To Protect Mother Earth

Director: Joel L. Freedman

Institute History

  • 1990 Sundance Film Festival

Description

The Dann sisters, Carrie and Mary, are two Western Shoshone Indians fighting to keep the government from seizing their ancestral land and conducting underground nuclear tests there. At stake are twenty-four million acres and the survival of an ancient people. To Protect Mother Earth. Joel Freedman's powerful sequel to the acclaimed Broken Treaty at Battle Mountain. is a gripping account oft he continuing battle between Native Americans and the U.S. government. Maintaining that the land was legally retained in the 1863 Treaty of Ruby Valley, the Shoshone must stake their claim in the Supreme Court.

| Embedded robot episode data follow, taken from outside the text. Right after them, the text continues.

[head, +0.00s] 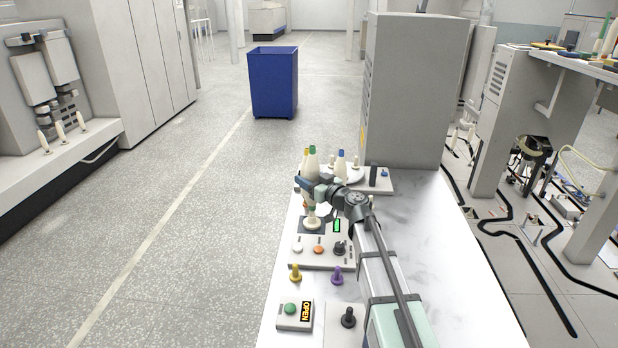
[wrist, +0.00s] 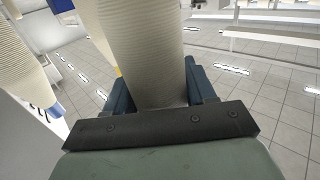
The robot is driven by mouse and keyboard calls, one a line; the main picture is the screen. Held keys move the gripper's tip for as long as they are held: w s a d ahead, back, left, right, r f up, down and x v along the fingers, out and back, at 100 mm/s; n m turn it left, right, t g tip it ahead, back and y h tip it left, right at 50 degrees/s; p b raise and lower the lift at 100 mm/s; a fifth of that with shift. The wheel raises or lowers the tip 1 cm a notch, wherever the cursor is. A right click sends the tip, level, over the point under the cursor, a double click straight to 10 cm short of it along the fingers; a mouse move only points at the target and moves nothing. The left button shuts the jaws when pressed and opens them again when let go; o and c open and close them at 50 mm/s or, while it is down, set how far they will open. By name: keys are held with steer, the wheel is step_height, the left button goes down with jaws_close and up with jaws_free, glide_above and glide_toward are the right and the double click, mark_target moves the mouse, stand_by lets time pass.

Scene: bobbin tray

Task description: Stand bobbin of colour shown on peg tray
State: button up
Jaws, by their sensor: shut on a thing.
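My gripper (head: 308,185) is shut on a cream cone-shaped bobbin, which shows large between the blue fingers in the wrist view (wrist: 142,50). In the head view the held one appears to be the green-tipped bobbin (head: 312,160), upright, its lower part hidden by the fingers. A yellow-tipped bobbin (head: 305,156) stands close behind it, and a blue-tipped bobbin (head: 341,163) to the right. A small screen (head: 337,226) glows green. A pale piece with a round base (head: 312,222) is below the gripper; I cannot tell whether it is a separate bobbin. The peg tray is not clearly visible.
A control panel (head: 295,263) with white and orange buttons and a black knob is in front. A grey cabinet (head: 410,95) rises behind the table.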

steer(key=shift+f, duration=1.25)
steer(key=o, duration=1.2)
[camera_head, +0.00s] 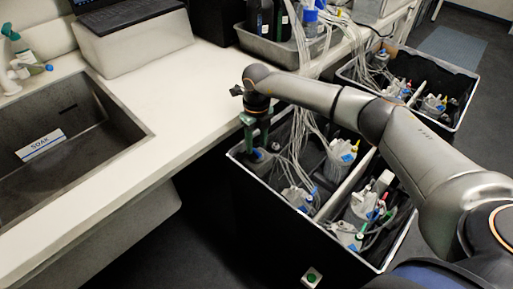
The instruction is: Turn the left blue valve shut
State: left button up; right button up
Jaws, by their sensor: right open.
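My right gripper (257,138) points down over the left corner of the near black bin (258,182). It is open, with its fingers over a bottle top whose cap they partly hide. Several small blue valve-like parts show in this bin: one at the front left (304,208), one farther back (347,157), and one at the front right (360,236). They are small, and I cannot tell which is the left blue valve or how their handles are turned. The gripper is apart from these three. My left gripper is not in view.
Pale tubes (300,130) run from the bench down into the bin, close to my right gripper. A white divider (345,186) splits the bin. A second bin (465,84) stands behind. The white bench (170,95) with a sink (70,112) lies left.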

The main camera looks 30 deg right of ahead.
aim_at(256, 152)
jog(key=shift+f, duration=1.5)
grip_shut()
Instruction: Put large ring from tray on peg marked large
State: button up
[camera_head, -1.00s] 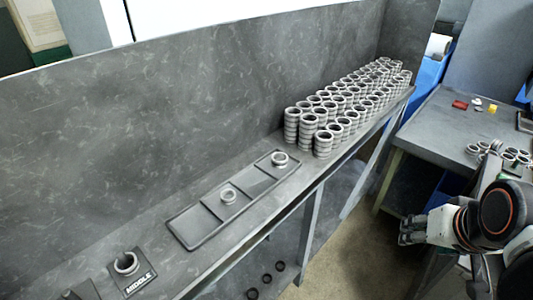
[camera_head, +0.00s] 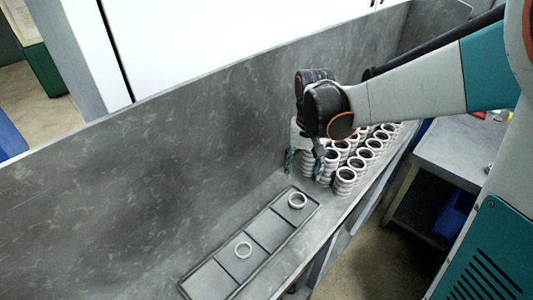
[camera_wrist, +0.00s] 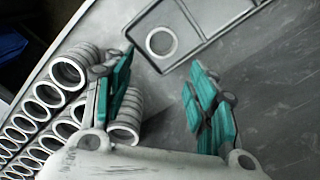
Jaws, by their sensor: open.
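The dark tray (camera_head: 219,257) with compartments lies on the grey shelf. I cannot tell for sure which is the large one. My gripper (camera_head: 304,163) is open, pointing down above the shelf, just beyond the tray's far end and beside the ring stacks. In the wrist view, the teal fingers (camera_wrist: 163,82) are spread with nothing between them. A tray ring (camera_wrist: 161,41) shows ahead of them, apart. No peg is in view.
Several stacks of metal rings (camera_head: 345,181) stand right of my gripper, very close, partly hidden by it. A high grey back wall (camera_head: 180,165) runs behind the shelf. A side table (camera_head: 465,150) stands at the right.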

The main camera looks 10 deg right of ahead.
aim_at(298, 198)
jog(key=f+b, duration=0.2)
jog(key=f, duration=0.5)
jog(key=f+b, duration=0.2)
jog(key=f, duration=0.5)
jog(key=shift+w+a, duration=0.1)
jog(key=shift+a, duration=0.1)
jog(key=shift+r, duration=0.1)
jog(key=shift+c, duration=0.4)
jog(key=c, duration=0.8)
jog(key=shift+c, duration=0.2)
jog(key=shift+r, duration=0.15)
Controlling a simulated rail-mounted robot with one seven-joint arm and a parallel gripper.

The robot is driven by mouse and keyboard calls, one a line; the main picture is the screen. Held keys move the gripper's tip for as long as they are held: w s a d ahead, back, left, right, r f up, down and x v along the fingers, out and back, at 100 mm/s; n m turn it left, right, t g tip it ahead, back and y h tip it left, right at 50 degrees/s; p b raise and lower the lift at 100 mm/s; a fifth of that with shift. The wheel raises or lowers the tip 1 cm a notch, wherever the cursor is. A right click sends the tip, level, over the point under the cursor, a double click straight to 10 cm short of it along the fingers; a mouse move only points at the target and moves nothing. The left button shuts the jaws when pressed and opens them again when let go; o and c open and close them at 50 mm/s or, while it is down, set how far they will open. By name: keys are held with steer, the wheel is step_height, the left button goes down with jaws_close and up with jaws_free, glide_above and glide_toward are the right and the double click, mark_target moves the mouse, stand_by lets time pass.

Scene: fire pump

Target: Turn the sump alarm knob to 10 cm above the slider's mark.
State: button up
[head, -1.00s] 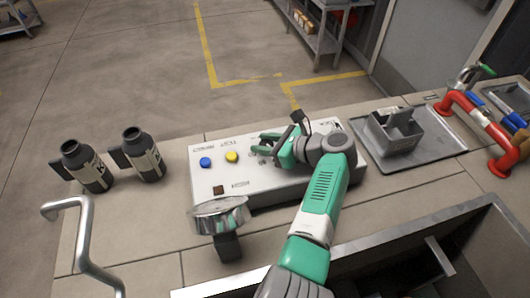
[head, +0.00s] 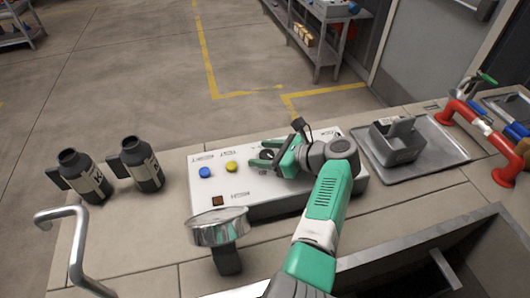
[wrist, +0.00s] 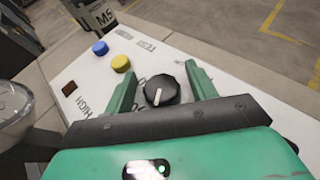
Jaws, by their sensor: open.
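The sump alarm knob (wrist: 162,84) is a black round knob with a white pointer line, on the white panel box (head: 262,200). In the wrist view it lies between the two green fingers of my gripper (wrist: 160,88), with a gap on each side. My gripper (head: 268,160) is open over the panel in the head view, where the fingers partly hide the knob. Printed scale marks beside the knob are partly covered by my gripper. I cannot see the slider or its mark in these frames.
On the panel are a blue button (head: 205,172), a yellow button (head: 231,167) and a dark square (head: 218,201). A round metal-rimmed gauge (head: 218,228) stands in front.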

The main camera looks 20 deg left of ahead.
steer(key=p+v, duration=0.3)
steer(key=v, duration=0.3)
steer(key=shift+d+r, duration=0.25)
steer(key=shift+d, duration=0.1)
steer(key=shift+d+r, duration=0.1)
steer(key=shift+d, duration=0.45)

Focusing on the Dann sisters, the film bears witness to the determination and strength of the people these two women represent. The Dann sisters are heroines with deep convictions rooted in their history and oral tradition. Their intelligence towers over the faint attempts by government attorneys to overwhelm them with jargon. The film however, isn't a dry courtroom account. Just as the sisters are driven by their traditional Indian belief that land is life, spiritually and economically, the life of To Protect Mother Earth lies in that land, photographed in all its majesty.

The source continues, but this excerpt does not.